◆ Written instruction
In the entries below, find every line with "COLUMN" and copy it.

◆ Extracted information
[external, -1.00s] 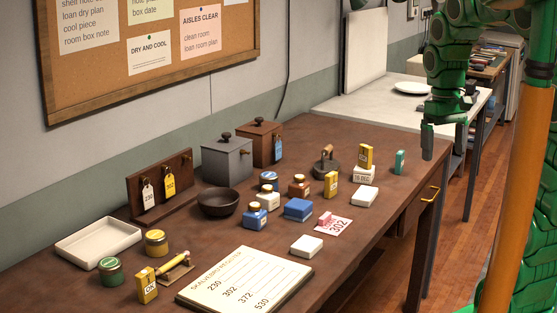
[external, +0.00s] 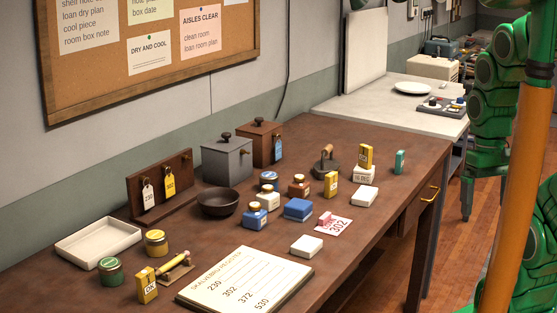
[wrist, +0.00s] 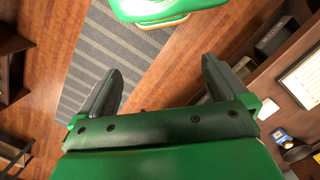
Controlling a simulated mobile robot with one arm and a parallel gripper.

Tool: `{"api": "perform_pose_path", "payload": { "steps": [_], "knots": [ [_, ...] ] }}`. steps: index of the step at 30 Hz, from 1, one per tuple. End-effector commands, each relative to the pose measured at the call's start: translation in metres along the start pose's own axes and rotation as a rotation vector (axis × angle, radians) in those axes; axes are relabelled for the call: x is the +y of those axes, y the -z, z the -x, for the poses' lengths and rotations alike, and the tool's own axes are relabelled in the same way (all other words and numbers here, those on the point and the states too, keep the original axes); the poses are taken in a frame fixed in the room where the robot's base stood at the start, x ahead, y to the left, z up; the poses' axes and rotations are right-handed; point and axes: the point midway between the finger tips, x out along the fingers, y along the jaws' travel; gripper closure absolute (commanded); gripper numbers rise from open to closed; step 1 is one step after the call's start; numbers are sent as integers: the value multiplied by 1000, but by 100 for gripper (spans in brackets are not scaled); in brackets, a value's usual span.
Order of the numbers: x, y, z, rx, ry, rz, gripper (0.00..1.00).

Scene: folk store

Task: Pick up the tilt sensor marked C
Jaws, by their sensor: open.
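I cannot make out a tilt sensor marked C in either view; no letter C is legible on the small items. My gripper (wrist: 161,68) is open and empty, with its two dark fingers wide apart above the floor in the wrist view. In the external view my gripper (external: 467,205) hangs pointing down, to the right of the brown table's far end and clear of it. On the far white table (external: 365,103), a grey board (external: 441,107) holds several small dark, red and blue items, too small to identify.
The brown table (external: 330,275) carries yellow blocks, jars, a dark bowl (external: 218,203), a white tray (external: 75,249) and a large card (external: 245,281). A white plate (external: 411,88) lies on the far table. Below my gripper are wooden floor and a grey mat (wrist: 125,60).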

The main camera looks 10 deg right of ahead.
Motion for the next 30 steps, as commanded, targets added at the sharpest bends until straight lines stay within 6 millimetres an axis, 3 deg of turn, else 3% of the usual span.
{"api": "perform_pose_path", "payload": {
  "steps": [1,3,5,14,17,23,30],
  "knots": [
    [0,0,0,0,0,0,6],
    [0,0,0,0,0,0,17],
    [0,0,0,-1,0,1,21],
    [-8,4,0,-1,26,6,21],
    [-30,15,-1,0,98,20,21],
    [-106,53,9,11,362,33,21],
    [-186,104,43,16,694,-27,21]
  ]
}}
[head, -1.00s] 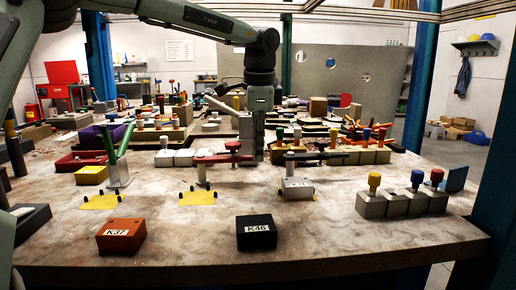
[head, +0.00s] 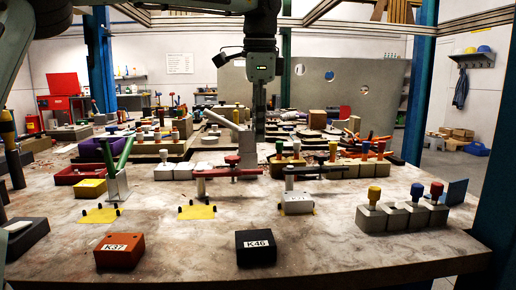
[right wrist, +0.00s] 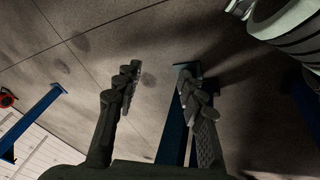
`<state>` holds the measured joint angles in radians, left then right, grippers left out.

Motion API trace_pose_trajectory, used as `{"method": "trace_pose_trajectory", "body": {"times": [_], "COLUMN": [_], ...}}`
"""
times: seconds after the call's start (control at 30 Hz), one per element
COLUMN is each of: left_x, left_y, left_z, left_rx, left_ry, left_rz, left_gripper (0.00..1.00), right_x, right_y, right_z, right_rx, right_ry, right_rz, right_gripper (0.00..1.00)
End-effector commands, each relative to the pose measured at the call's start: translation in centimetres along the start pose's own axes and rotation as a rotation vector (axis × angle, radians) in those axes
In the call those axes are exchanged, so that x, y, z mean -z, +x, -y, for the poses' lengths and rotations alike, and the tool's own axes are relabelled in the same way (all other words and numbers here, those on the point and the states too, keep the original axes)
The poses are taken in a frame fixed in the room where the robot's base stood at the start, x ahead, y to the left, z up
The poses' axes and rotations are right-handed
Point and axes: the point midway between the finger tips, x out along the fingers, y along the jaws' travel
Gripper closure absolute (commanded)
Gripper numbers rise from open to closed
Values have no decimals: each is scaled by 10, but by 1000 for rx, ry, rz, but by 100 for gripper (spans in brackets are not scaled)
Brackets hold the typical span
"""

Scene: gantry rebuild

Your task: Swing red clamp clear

◆ Correct output
Motion API trace_pose_trajectory, used as `{"method": "trace_pose_trajectory", "body": {"times": [_], "COLUMN": [_], ...}}`
COLUMN is each of: left_x, left_y, left_z, left_rx, left_ry, left_rz, left_gripper (0.00..1.00), right_x, right_y, right_z, right_rx, right_ry, right_rz, right_gripper (0.00..1.00)

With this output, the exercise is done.